Having deciphered the interrogator's public school English, the collier gave himself time for reflection, adjusting cap and muffler, passing a gnarled hand over blue scars that spoke of perilous labours underground. Then he pronounced judgement. 'You see,' he wheezed, 'when the roof is liable to fall on your head every time you go down there, you don't worry too much about a boot in the face on a Saturday.'

As a philosophy for playing games some of you may find this disturbing, but out of recent events that threaten the shameful destruction of whole communities comes a reminder of how closely the mining industry has been linked to sport in this country.

This is evident from history, a host of distinguished figures whose inherited gifts provided a happier, healthier alternative to what was then the bleak prospect of a quickly debilitating working life at the coal face and wicked exploitation. They also invested British sport with natural resilience and toughness and a sense of the comradeship without which it would be impossible to survive underground.

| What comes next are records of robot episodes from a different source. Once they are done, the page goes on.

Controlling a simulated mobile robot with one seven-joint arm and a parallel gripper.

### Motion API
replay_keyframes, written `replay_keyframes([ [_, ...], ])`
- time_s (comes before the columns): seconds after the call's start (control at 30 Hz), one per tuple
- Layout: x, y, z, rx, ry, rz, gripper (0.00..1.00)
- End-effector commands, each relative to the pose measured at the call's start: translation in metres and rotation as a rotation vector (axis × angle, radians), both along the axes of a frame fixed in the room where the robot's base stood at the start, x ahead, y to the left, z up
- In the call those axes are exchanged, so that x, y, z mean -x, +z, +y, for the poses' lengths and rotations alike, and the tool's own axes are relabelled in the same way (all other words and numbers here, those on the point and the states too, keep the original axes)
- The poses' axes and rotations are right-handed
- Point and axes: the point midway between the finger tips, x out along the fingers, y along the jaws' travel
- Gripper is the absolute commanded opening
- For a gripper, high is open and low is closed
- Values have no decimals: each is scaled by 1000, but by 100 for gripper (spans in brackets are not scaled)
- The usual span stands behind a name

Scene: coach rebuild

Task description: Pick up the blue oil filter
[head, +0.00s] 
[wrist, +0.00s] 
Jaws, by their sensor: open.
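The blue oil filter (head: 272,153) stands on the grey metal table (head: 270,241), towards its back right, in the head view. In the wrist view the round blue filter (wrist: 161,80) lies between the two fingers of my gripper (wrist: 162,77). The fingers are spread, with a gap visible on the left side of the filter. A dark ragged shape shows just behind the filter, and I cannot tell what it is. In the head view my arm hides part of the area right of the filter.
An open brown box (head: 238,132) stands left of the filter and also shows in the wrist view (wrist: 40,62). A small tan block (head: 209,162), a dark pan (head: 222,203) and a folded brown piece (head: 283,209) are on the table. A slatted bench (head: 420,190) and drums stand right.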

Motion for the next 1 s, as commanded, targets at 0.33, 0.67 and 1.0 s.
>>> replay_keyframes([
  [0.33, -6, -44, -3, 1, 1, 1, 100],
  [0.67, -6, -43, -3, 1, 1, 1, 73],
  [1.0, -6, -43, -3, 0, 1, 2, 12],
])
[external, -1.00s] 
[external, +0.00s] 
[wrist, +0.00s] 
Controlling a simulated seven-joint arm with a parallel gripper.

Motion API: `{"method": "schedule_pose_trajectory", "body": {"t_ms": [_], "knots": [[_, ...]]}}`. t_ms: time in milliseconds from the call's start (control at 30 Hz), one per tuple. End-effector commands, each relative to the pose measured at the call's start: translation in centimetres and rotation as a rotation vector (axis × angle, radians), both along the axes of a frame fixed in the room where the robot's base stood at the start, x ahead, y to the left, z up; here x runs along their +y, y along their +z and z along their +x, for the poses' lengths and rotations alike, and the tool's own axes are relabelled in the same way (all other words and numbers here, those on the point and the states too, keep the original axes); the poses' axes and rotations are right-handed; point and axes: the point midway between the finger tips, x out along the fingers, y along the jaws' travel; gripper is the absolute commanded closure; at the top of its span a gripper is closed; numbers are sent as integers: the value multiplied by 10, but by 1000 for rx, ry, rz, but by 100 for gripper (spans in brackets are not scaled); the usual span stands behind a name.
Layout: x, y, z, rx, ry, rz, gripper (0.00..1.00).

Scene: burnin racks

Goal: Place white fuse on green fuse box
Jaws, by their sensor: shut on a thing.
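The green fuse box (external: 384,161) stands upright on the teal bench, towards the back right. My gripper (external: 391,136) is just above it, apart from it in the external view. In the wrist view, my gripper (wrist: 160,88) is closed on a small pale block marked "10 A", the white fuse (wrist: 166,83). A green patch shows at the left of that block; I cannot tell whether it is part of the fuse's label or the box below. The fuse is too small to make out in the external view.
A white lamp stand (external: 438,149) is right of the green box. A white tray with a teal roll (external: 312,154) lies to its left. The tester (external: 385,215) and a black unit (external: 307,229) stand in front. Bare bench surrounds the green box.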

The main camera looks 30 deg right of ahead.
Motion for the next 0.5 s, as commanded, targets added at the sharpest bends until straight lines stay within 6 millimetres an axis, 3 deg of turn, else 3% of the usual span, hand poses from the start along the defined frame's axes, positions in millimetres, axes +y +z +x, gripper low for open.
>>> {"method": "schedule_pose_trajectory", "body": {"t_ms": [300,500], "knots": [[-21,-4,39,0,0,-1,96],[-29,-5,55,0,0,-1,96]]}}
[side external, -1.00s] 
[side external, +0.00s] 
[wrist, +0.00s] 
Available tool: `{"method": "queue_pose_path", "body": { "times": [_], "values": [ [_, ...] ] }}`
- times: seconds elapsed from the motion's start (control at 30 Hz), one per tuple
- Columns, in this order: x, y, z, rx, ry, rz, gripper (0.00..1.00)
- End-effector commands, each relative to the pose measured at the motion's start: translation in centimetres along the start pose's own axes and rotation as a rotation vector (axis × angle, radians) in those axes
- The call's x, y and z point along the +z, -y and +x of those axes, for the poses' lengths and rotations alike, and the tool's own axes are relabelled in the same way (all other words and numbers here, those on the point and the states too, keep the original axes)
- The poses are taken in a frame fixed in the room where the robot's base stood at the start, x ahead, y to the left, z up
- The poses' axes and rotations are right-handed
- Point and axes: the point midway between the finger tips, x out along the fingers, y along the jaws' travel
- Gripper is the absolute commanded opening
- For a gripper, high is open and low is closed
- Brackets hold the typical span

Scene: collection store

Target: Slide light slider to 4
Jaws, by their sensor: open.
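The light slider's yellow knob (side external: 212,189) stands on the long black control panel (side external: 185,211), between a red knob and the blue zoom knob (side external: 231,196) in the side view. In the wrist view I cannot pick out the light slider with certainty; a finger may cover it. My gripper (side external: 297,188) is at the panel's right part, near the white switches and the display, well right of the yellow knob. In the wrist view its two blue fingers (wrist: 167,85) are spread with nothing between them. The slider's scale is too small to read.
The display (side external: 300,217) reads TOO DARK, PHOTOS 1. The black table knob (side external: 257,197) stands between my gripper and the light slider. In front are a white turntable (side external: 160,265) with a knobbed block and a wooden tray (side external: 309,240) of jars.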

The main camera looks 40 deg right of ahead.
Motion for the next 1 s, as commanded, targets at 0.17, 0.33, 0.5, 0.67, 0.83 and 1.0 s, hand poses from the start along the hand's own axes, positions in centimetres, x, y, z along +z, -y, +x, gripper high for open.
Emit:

The late Jock Stein, whose momentous achievements as manager of Celtic will forever be a rich segment in the lore of Scottish football, was never likely to concede a breath of the deep respect he held for miners from his days as a young man at work in the Ayrshire coalfield. 'There is no room for a cheat down there,' he would say.

There are many legends. It was said that if Wales were in need of an outside-half, Scotland a scheming inside-forward, England a wing-half or a fast bowler, it was only necessary to shout down a shaft. The great breeding grounds of British sport were marked by pit-head wheels.

Harold Larwood, a Nottinghamshire collier, became the grim spearhead of bodyline bowling, the tactic Douglas Jardine employed with such controversial effect against Australia's batsmen that it reached the highest levels of diplomatic procedure.

Even at the height of an awful depression in the Thirties that sent impoverished miners on hunger marches to London, the North- east of England remained famous as a rich source of football talent. From the West of Scotland came three of the great managers, Stein, Sir Matt Busby and Bill Shankly. One of the many legends that abound in Welsh boxing speaks of boys coming so angrily into an unfair world that their fists were already clenched.

More years ago than it is comfortable to remember I was introduced, as a young professional footballer, to the indelible influence of Wilf Copping, whose attitude when turning out for Arsenal, Leeds and England was shaped by the reality of harsh experiences in the Yorkshire coalfield. The most feared tackler of his time who was never once cautioned or sent off, Copping had a face that appeared to be all forehead apart from a nose that bore little resemblance to the one he started out with. I have never met a harder man.

Was it not the death struggles of the coal industry that eventually brought about the miserable speculation that Welsh rugby was in terminal decline? 'Once the players came from the people and with the dust and sweat of labour on their faces. Now they come carrying briefcases and portable telephones,' an old-timer said disgustedly.

Does it not also help to explain the dearth of talent in British football, the skills that came naturally to boys on ridged, bare pitches that had never known a blade of grass? Boys aspiring to a better life.

Set to work underground when not yet 14, my father did not see daylight for four months of the year until he was old enough to become a professional footballer. When his father rejected the first offer of pounds 3 per week, he cried all the way home. 'I didn't want to go back to that hole in the ground,' he said.

Those of us who were born and raised in mining communities are frequently given to excesses of indignant sentimentality, but the past week has reflected once again that there is more to the demise of an industry than most people imagine.

Watching the miners assemble behind their lodge banners in Hyde Park yesterday, you thought not only of great leaders from the past, Arthur Horner, Abe Moffat, Willie Gallacher. You thought also of men who brought great distinction to British sport. They, too, are part of an indestructible heritage.